Dear Commons Community,
The Chronicle of Higher Education has an article (subscription required) today citing a study by researchers at Dartmouth and the University of British Columbia calling into question Clayton Christensen’s innovative technology theories. The article cites a new paper that may prove difficult to dismiss. Andrew A. King, a professor at the Dartmouth College business school, and Baljir Baatartogtokh, a graduate student at the University of British Columbia, spent two years digging into disruption, interviewing scores of experts, trying to determine whether 77 of Christensen’s own examples conformed to his theory, studies involving big names like Ford, McDonald’s, and Google, along with lesser-known makers of blood-glucose meters and blended plastics. Only a tiny minority — 9 percent — fit Christensen’s criteria. Disruption is real but rare, King and Baatartogtokh conclude, which suggests that it’s at best a marginally useful explanation of how innovation happens. The article also comments:
“Disrupter” has become an accolade, and an industry has grown up around it. Fortune publishes a 40 under 40 list: “They’re all disrupting — and they’re all just getting started”; Inc. celebrates the “rising stars who are disrupting industries, making millions and building successful companies”; Forbes ranks “young disrupters, innovators, and entrepreneurs”; Vanity Fair has honored the “News Disrupters” shaping the future of media. When the University of Southern California unveiled a new undergraduate program in arts, technology, and innovation, the announcement declared: “The degree is in disruption.”
What happens when a theory is transformed into a globe-spanning explanation of nearly everything?
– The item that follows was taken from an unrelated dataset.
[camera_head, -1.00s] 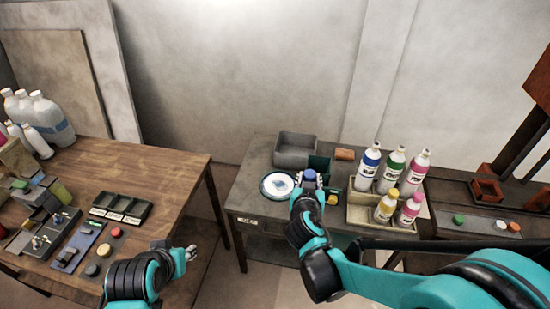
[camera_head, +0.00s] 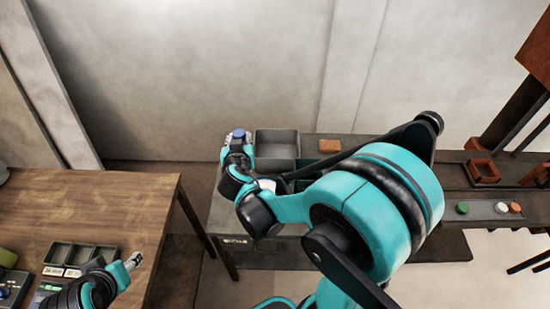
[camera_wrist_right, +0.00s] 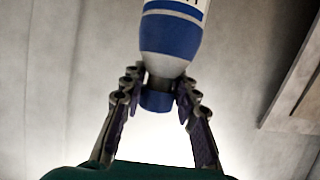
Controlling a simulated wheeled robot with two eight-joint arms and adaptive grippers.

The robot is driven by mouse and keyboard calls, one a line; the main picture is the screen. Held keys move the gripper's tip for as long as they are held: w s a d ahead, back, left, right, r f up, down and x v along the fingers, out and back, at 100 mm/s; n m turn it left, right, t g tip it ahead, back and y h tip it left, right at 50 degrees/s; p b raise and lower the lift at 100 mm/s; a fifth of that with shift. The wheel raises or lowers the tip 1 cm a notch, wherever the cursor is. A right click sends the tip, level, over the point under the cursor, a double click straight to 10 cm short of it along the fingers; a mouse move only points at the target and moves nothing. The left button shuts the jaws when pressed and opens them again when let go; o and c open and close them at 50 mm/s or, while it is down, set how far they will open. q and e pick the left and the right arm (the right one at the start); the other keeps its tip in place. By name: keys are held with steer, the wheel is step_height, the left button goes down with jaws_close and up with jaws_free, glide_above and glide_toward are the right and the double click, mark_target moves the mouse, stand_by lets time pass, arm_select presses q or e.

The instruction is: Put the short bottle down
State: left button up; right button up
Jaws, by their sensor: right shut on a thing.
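My right gripper (camera_head: 239,142) is shut on a bottle with a blue cap (camera_head: 239,134). In the right wrist view the fingers grip it at the neck by the blue cap (camera_wrist_right: 157,99); its white and blue body (camera_wrist_right: 171,35) runs out of the top of the picture, so its full height does not show. In the head view only the cap shows, just left of the grey bin, and the gripper and arm hide the body. My left gripper (camera_head: 133,261) is low at the left, by the wooden table's right edge; its jaw opening is unclear.
The grey bin (camera_head: 277,145) stands at the back of the dark table, with an orange-brown block (camera_head: 330,146) to its right. My right arm covers much of this table. The wooden table (camera_head: 90,210) has a dark compartment tray (camera_head: 80,256) and bare wood behind it.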

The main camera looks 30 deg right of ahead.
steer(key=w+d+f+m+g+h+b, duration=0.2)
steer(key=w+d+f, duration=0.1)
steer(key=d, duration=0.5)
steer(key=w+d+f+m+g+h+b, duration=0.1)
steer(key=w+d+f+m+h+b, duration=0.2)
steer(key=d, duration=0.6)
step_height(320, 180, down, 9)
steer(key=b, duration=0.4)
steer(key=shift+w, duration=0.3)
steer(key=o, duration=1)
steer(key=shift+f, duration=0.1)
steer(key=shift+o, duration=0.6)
Cue the backlash, which may have reached its apogee last October when The Atlantic announced the creation of an app that will replace “disrupt” with “bullshit” in your web browser.
Christensen has said that he regrets the name he gave his theory, telling the editor of the Harvard Business Review that he never thought people would “flexibly use an idea, twist it, and use it to justify whatever they wanted to do in the first place.”
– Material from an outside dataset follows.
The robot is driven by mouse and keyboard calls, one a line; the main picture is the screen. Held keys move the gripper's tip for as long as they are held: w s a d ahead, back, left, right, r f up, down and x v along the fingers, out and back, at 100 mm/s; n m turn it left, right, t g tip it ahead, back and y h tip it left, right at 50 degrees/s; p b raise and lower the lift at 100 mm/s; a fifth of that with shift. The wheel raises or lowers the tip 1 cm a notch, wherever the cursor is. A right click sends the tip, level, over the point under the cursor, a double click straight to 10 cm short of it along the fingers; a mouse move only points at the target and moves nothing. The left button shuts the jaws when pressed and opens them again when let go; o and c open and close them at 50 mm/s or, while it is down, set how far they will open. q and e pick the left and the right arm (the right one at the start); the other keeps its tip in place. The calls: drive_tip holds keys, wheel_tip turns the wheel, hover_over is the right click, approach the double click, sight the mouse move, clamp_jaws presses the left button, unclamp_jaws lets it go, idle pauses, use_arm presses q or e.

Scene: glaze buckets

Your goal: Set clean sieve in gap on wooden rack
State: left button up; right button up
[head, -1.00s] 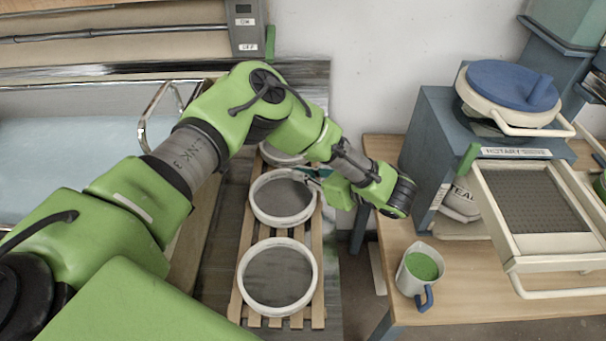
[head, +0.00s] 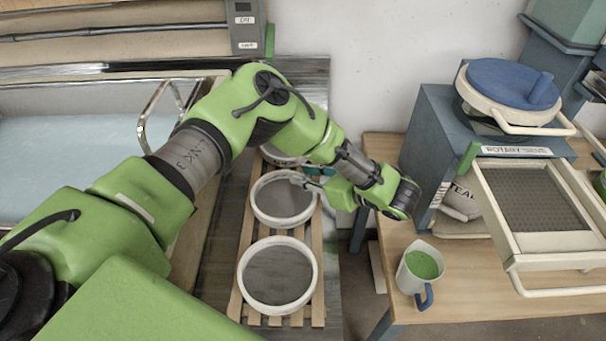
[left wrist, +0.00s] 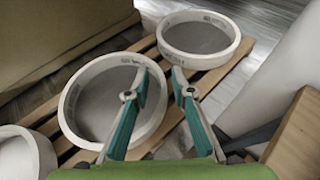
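The wooden slatted rack (head: 318,305) carries three round white-rimmed sieves with grey mesh in a row. They are the front sieve (head: 278,275), the middle sieve (head: 283,200) and the back sieve (head: 270,153), which my arm partly covers. My left gripper (head: 296,181) is at the far right rim of the middle sieve. In the left wrist view its teal fingers (left wrist: 159,75) are apart, with the middle sieve's rim (left wrist: 152,128) between them in the picture. Contact cannot be told. The back sieve (left wrist: 198,38) lies beyond; the front one (left wrist: 15,150) is cut off. My right gripper is out of view.
A wooden table (head: 455,285) at right holds a blue rotary sieve machine (head: 435,130), a framed mesh tray (head: 530,200) and a cup of green powder (head: 420,267). A basin (head: 70,150) with a metal handle lies left. A white wall (head: 350,60) stands behind.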

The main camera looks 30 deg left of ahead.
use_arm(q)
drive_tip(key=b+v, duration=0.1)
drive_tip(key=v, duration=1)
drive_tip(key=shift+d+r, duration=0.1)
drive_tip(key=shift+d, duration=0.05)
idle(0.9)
Still, Christensen has made eccentric claims on his theory’s behalf. Among the areas he’s singled out as ripe for disruption: conflict resolution, the environment, politics, terrorism, and the military. In a co-authored article titled “Disrupting Hell,” he writes:
“It is time to introduce disruption into the domains of religion and ethics to restore Adam Smith’s notion of ‘moral sentiments.’ This requires a new tool kit of disruptive innovations initiated by fearless early moral adopters.”
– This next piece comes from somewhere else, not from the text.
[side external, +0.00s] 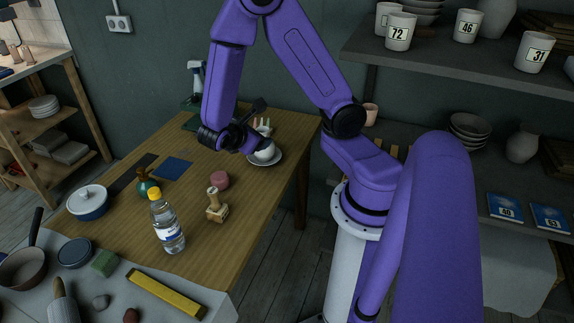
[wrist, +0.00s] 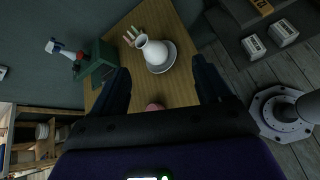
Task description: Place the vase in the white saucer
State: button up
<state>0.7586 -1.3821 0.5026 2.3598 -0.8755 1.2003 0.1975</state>
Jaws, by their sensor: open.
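The white vase (wrist: 154,51) appears to stand upright in the white saucer (wrist: 170,64) in the wrist view, with the saucer's rim showing around its base. In the side view the vase (side external: 265,151) and saucer (side external: 278,158) are at the far right part of the wooden table, partly behind my gripper. My gripper (side external: 251,143) is just left of the vase in that picture. In the wrist view my gripper (wrist: 164,82) has its fingers wide apart with nothing between them, and the vase lies beyond the fingertips.
A spray bottle (side external: 196,77) stands at the back. Upright pale pegs (wrist: 133,36) stand close beside the vase.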

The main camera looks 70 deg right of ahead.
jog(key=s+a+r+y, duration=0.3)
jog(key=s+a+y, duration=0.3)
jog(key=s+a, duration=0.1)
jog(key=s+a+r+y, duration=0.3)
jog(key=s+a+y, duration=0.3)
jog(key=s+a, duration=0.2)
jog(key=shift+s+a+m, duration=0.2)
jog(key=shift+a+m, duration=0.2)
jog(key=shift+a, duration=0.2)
The article was published by something called the Disruptor Foundation. Christensen is a co-founder. The foundation holds an annual event, the Tribeca Disruptive Innovation Awards. Honorees include the former Fox News opinionator Glenn Beck and the Korean pop star Psy. (Remember “Gangnam Style”?)
In 2003, Christensen co-founded a consulting company, Innosight, now with about 100 employees. In 2007 he opened Rose Park Advisors, which applies the theory of disruption to investment opportunities. (His son Matthew is CEO.) There is also the Clayton Christensen Institute for Disruptive Innovation, a think tank that, according to its website, is “dedicated to improving the world through disruptive innovation.” (His daughter Ann is president.) Christensen commands more than $40,000 per speech.
Kim Clark, the former Harvard Business School dean, is now president of Brigham Young University-Idaho. He first met Christensen, together with Mitt Romney, in an intro economics course at BYU in 1970. They remain close: Christensen is Kim B. Clark Professor of Business Administration at Harvard, and Clark’s tenure at BYU-Idaho is singled out for praise in Christensen’s The Innovative University.
Asked if Christensen is at all to blame for how the theory has been distorted, his old friend thinks it over for a while. “Clay bears some responsibility for having lost control of his idea,” Clark finally says. “But it wasn’t like he sat down with a yellow pad and weighed the pros and cons of, say, going into health care. For him it was like, ‘We’ve got this problem, and I’ve got this idea that can illuminate this problem.’ ” After a brief pause, he adds: “Should Clay have stuck to business? There’s an argument for that. But it wouldn’t have been Clay.”
The entire article has much to offer. Christensen’s disruption theory has indeed been twisted by many especially so-called education reformers who use it to bash teachers and faculty.